Há uma longa tradição teológica que se refere à Igreja como casta meretriz. Em várias ocasiões, o teólogo J. Ratzinger se reportou a essa denominação. A Igreja é uma meretriz que toda noite se entrega à prostituição; é casta porque Cristo, a cada manhã, se compadece dela, a lava e a ama.

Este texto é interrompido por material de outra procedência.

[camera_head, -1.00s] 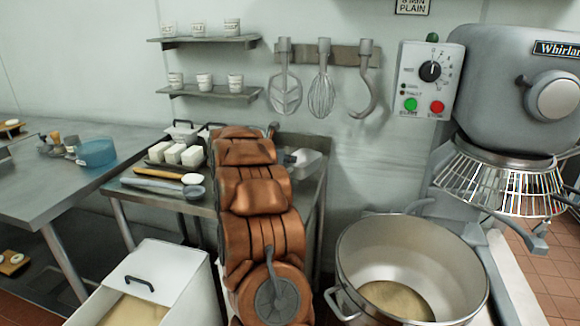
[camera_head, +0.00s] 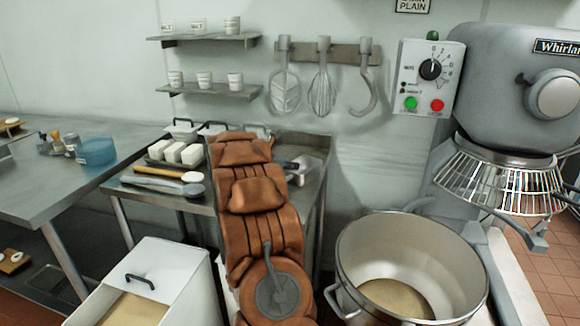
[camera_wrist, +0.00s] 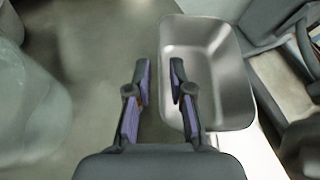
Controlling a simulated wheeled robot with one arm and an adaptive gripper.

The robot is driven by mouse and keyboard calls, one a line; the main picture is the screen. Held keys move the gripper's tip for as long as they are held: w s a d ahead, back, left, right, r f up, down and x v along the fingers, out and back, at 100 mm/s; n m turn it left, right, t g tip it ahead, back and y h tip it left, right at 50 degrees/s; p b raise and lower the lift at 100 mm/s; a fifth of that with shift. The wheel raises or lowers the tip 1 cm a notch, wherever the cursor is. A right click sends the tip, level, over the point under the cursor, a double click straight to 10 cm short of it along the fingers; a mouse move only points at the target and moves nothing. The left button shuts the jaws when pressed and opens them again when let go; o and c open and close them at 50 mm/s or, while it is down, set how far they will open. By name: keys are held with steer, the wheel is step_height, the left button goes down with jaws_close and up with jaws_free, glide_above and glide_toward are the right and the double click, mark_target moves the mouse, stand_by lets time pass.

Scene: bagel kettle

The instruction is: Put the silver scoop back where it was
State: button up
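A silver metal vessel with a rounded rectangular opening (camera_wrist: 222,85), which looks like the silver scoop, lies right of centre in the wrist view. In the head view a small part of it (camera_head: 304,172) shows just right of my arm, at the steel side table. My gripper (camera_wrist: 160,82) is open, with its two purple-padded fingers apart. The right finger overlaps the vessel's left part in the picture, and the left finger is over bare grey surface. I cannot tell whether either finger touches it. No handle can be made out.
The steel side table (camera_head: 181,200) holds white blocks (camera_head: 174,153) and lidded containers. A white bin (camera_head: 180,268) stands in front. A large mixer bowl (camera_head: 352,262) is at the right below the mixer (camera_head: 510,100). Mixing tools (camera_head: 322,90) hang on the wall.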

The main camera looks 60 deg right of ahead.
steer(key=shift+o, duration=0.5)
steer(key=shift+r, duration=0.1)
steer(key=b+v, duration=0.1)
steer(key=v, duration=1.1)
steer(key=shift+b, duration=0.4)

O “habitus meretrius” da instituição, o vício do meretrício, foi duramente criticado pelos santos padres da Igreja, como santo Ambrósio, santo Agostinho, são Jerônimo e outros. São Pedro Damião chega a chamar Gregório VII de “Santo Satanás”. Essa denominação dura nos remete àquela de Cristo dirigida a Pedro. Por causa de sua profissão de fé, o chama de “pedra”, mas, por causa de sua pouca fé e por não entender os desígnios de Deus, o qualificou de “satanás” (Evangelho de Mateus 16, 23). São Paulo parece um moderno falando quando diz a seus opositores com fúria: “Oxalá sejam castrados todos os que vos perturbam” (Gálatas 5, 12).
Há, portanto, lugar para a profecia na Igreja e para as denúncias dos malfeitos que podem ocorrer no meio eclesiástico e, também, no meio dos fiéis.